_WHAT YOU NEED TO DO_
Do not include the pictures; repeat the rest of the data exactly.

Rows from a robot dataset:
****************

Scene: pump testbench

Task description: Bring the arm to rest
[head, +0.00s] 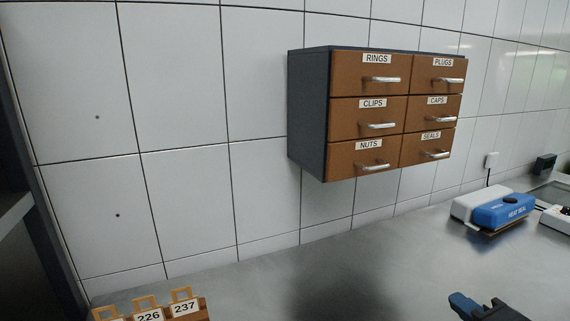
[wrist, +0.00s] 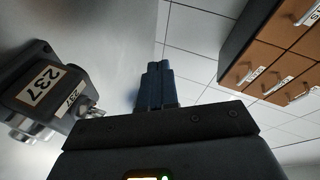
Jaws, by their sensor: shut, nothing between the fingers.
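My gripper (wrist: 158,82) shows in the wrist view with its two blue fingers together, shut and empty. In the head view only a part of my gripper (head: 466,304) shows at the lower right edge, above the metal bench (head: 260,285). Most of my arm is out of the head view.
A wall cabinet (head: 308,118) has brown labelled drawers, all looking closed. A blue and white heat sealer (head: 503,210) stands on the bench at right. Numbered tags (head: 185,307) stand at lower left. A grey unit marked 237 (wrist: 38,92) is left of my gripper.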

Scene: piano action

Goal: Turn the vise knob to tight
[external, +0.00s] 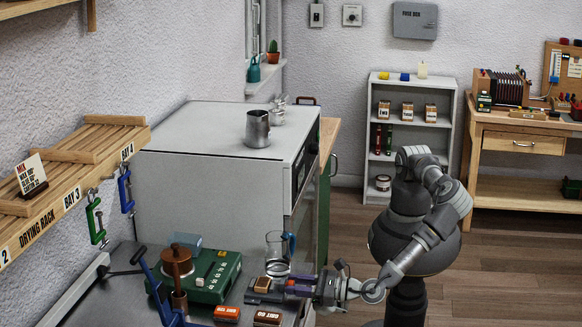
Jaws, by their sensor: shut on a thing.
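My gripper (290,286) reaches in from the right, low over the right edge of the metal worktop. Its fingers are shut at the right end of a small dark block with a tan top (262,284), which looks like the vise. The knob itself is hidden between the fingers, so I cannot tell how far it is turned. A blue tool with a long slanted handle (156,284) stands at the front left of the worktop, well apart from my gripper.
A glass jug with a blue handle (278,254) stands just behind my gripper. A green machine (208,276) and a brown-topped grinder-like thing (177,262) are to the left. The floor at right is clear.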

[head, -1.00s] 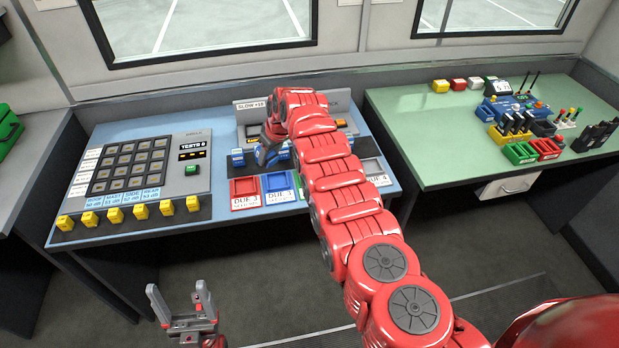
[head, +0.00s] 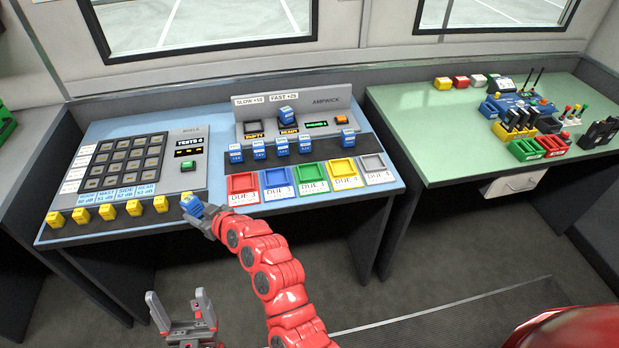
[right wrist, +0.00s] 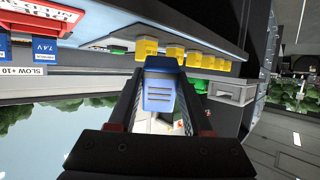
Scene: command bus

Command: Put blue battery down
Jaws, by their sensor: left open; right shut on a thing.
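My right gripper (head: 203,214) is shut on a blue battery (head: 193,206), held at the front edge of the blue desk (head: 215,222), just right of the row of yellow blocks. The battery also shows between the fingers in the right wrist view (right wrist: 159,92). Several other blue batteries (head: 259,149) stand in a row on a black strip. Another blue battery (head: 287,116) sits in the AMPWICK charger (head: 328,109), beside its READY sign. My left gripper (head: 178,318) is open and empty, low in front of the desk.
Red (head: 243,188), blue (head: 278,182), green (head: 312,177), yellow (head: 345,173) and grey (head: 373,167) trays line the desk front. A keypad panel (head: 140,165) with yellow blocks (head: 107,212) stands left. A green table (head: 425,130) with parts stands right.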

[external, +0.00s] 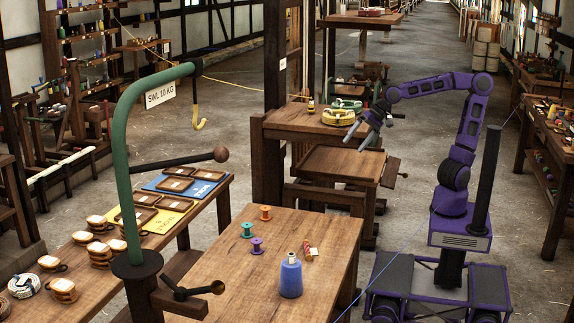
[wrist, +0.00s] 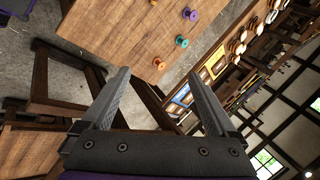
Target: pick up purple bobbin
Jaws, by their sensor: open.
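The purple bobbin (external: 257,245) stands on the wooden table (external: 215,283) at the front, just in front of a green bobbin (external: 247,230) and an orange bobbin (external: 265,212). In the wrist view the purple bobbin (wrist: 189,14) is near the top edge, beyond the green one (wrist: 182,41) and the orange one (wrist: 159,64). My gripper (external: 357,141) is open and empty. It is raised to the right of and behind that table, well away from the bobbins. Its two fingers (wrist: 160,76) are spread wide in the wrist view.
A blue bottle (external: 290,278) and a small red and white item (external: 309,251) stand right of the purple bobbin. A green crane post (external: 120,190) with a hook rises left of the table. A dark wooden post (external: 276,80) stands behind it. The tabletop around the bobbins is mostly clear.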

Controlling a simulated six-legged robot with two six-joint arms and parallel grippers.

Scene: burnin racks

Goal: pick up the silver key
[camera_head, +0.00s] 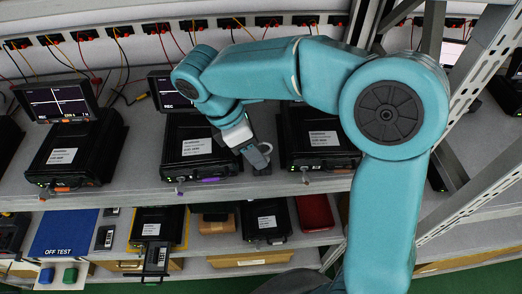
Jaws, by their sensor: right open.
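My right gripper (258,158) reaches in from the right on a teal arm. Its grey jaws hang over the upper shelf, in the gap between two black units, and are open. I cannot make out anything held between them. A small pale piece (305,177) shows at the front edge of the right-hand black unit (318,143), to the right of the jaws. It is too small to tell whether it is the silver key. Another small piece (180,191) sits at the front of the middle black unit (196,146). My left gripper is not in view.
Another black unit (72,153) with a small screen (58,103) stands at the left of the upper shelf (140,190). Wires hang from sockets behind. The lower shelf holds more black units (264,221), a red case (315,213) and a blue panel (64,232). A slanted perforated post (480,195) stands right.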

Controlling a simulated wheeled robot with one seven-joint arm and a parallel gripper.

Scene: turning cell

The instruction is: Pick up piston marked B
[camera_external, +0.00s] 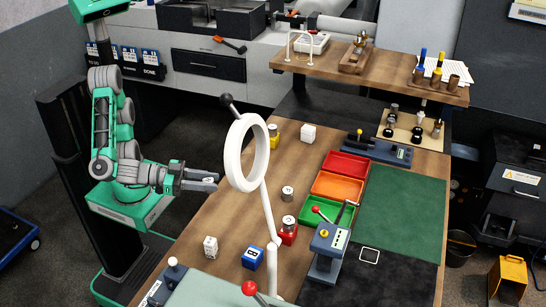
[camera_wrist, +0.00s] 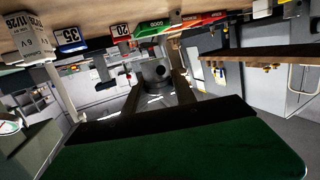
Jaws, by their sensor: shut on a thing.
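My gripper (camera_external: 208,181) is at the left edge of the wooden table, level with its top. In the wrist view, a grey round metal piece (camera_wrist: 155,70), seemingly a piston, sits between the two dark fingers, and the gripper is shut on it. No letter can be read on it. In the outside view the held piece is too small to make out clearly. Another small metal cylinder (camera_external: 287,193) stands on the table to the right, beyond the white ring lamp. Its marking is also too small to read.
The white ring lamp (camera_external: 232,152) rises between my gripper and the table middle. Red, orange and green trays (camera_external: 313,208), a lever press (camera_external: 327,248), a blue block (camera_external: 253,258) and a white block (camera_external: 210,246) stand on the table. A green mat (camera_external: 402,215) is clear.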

****************

_RESULT OF THIS EXERCISE_
Scene: pump testbench

Task description: Bring the arm to rest
[head, +0.00s] 
[wrist, +0.00s] 
Jaws, by their sensor: shut, nothing between the fingers.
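My gripper (wrist: 158,82) shows in the wrist view with its two blue fingers together, shut and empty. In the head view only a part of my gripper (head: 466,304) shows at the lower right edge, above the metal bench (head: 260,285). Most of my arm is out of the head view.
A wall cabinet (head: 308,118) has brown labelled drawers, all looking closed. A blue and white heat sealer (head: 503,210) stands on the bench at right. Numbered tags (head: 185,307) stand at lower left. A grey unit marked 237 (wrist: 38,92) is left of my gripper.

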Scene: piano action

Goal: Turn the vise knob to tight
[external, +0.00s] 
Jaws, by their sensor: shut on a thing.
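My gripper (290,286) reaches in from the right, low over the right edge of the metal worktop. Its fingers are shut at the right end of a small dark block with a tan top (262,284), which looks like the vise. The knob itself is hidden between the fingers, so I cannot tell how far it is turned. A blue tool with a long slanted handle (156,284) stands at the front left of the worktop, well apart from my gripper.
A glass jug with a blue handle (278,254) stands just behind my gripper. A green machine (208,276) and a brown-topped grinder-like thing (177,262) are to the left. The floor at right is clear.

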[head, -1.00s] 
[head, +0.00s] 
[right wrist, +0.00s] 
Scene: command bus

Command: Put blue battery down
Jaws, by their sensor: left open; right shut on a thing.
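My right gripper (head: 203,214) is shut on a blue battery (head: 193,206), held at the front edge of the blue desk (head: 215,222), just right of the row of yellow blocks. The battery also shows between the fingers in the right wrist view (right wrist: 159,92). Several other blue batteries (head: 259,149) stand in a row on a black strip. Another blue battery (head: 287,116) sits in the AMPWICK charger (head: 328,109), beside its READY sign. My left gripper (head: 178,318) is open and empty, low in front of the desk.
Red (head: 243,188), blue (head: 278,182), green (head: 312,177), yellow (head: 345,173) and grey (head: 373,167) trays line the desk front. A keypad panel (head: 140,165) with yellow blocks (head: 107,212) stands left. A green table (head: 425,130) with parts stands right.

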[external, +0.00s] 
[wrist, +0.00s] 
Target: pick up purple bobbin
Jaws, by their sensor: open.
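The purple bobbin (external: 257,245) stands on the wooden table (external: 215,283) at the front, just in front of a green bobbin (external: 247,230) and an orange bobbin (external: 265,212). In the wrist view the purple bobbin (wrist: 189,14) is near the top edge, beyond the green one (wrist: 182,41) and the orange one (wrist: 159,64). My gripper (external: 357,141) is open and empty. It is raised to the right of and behind that table, well away from the bobbins. Its two fingers (wrist: 160,76) are spread wide in the wrist view.
A blue bottle (external: 290,278) and a small red and white item (external: 309,251) stand right of the purple bobbin. A green crane post (external: 120,190) with a hook rises left of the table. A dark wooden post (external: 276,80) stands behind it. The tabletop around the bobbins is mostly clear.

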Controlling a simulated six-legged robot with two six-joint arms and parallel grippers.

Scene: burnin racks

Goal: pick up the silver key
[camera_head, +0.00s] 
Jaws, by their sensor: right open.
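My right gripper (258,158) reaches in from the right on a teal arm. Its grey jaws hang over the upper shelf, in the gap between two black units, and are open. I cannot make out anything held between them. A small pale piece (305,177) shows at the front edge of the right-hand black unit (318,143), to the right of the jaws. It is too small to tell whether it is the silver key. Another small piece (180,191) sits at the front of the middle black unit (196,146). My left gripper is not in view.
Another black unit (72,153) with a small screen (58,103) stands at the left of the upper shelf (140,190). Wires hang from sockets behind. The lower shelf holds more black units (264,221), a red case (315,213) and a blue panel (64,232). A slanted perforated post (480,195) stands right.

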Controlling a simulated wheeled robot with one seven-joint arm and a parallel gripper.

Scene: turning cell

The instruction is: Pick up piston marked B
[camera_external, +0.00s] 
[camera_wrist, +0.00s] 
Jaws, by their sensor: shut on a thing.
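My gripper (camera_external: 208,181) is at the left edge of the wooden table, level with its top. In the wrist view, a grey round metal piece (camera_wrist: 155,70), seemingly a piston, sits between the two dark fingers, and the gripper is shut on it. No letter can be read on it. In the outside view the held piece is too small to make out clearly. Another small metal cylinder (camera_external: 287,193) stands on the table to the right, beyond the white ring lamp. Its marking is also too small to read.
The white ring lamp (camera_external: 232,152) rises between my gripper and the table middle. Red, orange and green trays (camera_external: 313,208), a lever press (camera_external: 327,248), a blue block (camera_external: 253,258) and a white block (camera_external: 210,246) stand on the table. A green mat (camera_external: 402,215) is clear.

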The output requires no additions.